Many of us are experts in one field or another and we are uncomfortable stepping out of that comfort zone. This holds us back from trying new things, like tai chi. Tai chi is all about releasing yourself from binding forces, essentially by learning to move differently.

My tai chi community is a welcoming one. Those in my particular community are open and generous. This is true much of the time wherever you go in the world. If you saw me practicing in the park with others and wanted to join in you would be welcome.

Some people think tai chi is a performance thing, where you get graded and might fail. This is far from the truth in my experience and approach. In China, my teachers love it when you try. They accept any effort at all. Whether you get it or not is only part of their concern. They might even think it’s their fault if you don’t.

What is important to know is that real tai chi is incredibly simple even while it is one of the most sophisticated forms of physical activity on the planet available to human beings. I encourage those who have thought about trying tai chi, or even have contacted a teacher, but never showed up for your first practice, not to let it be an issue of what you are comfortable with or not comfortable with.

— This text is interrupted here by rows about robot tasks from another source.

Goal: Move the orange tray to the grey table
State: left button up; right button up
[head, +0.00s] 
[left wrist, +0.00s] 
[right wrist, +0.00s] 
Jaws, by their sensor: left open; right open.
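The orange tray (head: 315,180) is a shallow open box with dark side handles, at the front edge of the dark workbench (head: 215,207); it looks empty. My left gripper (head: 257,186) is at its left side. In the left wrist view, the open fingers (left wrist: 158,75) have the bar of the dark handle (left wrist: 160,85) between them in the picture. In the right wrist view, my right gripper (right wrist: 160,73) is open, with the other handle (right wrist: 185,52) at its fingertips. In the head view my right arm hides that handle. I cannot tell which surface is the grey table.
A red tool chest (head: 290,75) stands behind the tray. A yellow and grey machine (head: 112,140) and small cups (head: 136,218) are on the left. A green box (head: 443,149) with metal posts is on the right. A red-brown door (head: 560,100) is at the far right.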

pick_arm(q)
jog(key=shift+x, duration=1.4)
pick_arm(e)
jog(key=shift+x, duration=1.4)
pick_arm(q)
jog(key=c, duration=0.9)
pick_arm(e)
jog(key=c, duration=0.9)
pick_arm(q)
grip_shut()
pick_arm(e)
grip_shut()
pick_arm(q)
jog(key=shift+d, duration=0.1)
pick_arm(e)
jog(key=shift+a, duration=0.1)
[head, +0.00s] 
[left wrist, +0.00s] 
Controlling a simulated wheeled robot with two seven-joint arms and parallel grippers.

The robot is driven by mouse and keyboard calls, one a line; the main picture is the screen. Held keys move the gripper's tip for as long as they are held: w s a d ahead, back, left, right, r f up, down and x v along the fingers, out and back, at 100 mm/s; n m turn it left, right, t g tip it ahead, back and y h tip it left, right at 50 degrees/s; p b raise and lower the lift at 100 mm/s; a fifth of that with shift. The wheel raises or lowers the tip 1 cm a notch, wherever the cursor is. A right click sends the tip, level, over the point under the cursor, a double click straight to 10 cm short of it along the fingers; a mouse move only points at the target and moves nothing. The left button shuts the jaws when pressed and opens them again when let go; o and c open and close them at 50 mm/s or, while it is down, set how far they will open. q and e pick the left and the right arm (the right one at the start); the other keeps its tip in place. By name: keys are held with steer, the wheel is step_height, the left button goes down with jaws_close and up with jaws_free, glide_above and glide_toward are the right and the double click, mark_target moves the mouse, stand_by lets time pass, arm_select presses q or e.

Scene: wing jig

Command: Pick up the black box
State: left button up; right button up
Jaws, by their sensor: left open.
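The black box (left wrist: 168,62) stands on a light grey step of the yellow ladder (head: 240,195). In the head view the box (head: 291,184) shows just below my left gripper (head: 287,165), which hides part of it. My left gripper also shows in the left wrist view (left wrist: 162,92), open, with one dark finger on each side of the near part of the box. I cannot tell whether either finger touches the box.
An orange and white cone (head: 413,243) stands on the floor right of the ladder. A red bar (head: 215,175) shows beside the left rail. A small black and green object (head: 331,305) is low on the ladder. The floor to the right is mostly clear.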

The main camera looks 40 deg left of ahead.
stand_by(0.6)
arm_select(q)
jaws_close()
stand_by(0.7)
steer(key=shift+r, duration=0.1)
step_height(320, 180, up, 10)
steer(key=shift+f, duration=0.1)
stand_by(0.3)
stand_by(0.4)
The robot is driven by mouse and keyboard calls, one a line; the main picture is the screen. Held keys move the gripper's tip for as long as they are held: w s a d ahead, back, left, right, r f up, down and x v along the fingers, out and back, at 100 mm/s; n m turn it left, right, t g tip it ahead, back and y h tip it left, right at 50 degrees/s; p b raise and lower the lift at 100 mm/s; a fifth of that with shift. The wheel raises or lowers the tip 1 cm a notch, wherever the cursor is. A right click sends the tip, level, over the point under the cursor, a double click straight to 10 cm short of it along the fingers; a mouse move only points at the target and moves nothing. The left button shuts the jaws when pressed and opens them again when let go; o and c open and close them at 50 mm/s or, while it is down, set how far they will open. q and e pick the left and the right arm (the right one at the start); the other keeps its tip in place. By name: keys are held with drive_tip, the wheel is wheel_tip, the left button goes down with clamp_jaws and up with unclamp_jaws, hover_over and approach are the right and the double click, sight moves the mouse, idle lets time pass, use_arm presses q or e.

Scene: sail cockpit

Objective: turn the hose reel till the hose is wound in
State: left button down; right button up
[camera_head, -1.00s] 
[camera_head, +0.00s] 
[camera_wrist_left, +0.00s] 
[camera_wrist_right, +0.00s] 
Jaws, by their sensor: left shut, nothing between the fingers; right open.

Some people think tai chi is too hard, but I fear that is a reflection upon the person and not tai chi. Tai chi can be challenging if you seek deeper understanding of the principles, but the rewards for seeking are incalculable.

A little taijiquan cosmology

Taiji cosmology… “Taiji is the mother of yin yang,” the classic says. It is the “supreme ultimate.” Qi is yang and flows through the body and beyond with a healing power. Like wind and water. Our bodies are like the earth and the blood that flows through our veins is like the waters that flow on the earth’s surface and even below. Qi is like the wind, as well, that blows everywhere. It has similar qualities as water, healing, life giving, yet it is different. Qi is more connected with spirit, a bridge perhaps from our corporeal existence to our abstract connection with unknown, but knowable, things.

Doing taiji, I imagine moving through these connections. This imaginative method of movement raises the shen, which some of my teachers have mentioned to me, that we all need to do when practicing tai chi. 

The internal view of the concept of opponent

Taiji is a martial art at its roots. That means that you are learning to engage with an opponent. But since we are not living in times of warfare as those times during which taiji came into being the meaning of “opponent” has new meanings that perhaps it didn’t used to have. If you are going to learn technique and applications, you will be able to apply them to an physical opponent in battle. In my journey we have learned to see opponent in new ways. One for example is to see yourself as opponent. Your weaknesses. To stalk yourself. To be observant and listen to yourself while you move. To learn to move from a point and return to it. To expand  and shrink, yang yin yang. To lead the chi with the yi and the physical with chi. To pull the silk, not push it. To find wuqi even in the midst of movement. The opponent is the resistance to these things in taiji.

What is tai chi revisited again

You can never say enough about what tai chi is. Today, it comes to mind that in tai chi, physical qi reacts to psychic or mental energy. If we resonate with what we are doing we are energized by it. We may suffer from fatigue that we don’t know where it comes from. We sleep relatively well, we eat well, or so it seems, yet we are tired early in the day. We are sluggish, depleted. Why? Because we are not doing what we truly love to do. Taiji is a useful tool to many who want to reconnect with their energetic selves. It is like an aid to reestablish that old familiar feeling of happiness and a good feeling of energy to spare, especially while we are making efforts to get back to what we love. Taiji gets in touch with your own internal pulse. It unifies your energies, connects deeply with your own sense of self and helps you to be comfortable in your own skin. Relax into yourself, do tai chi.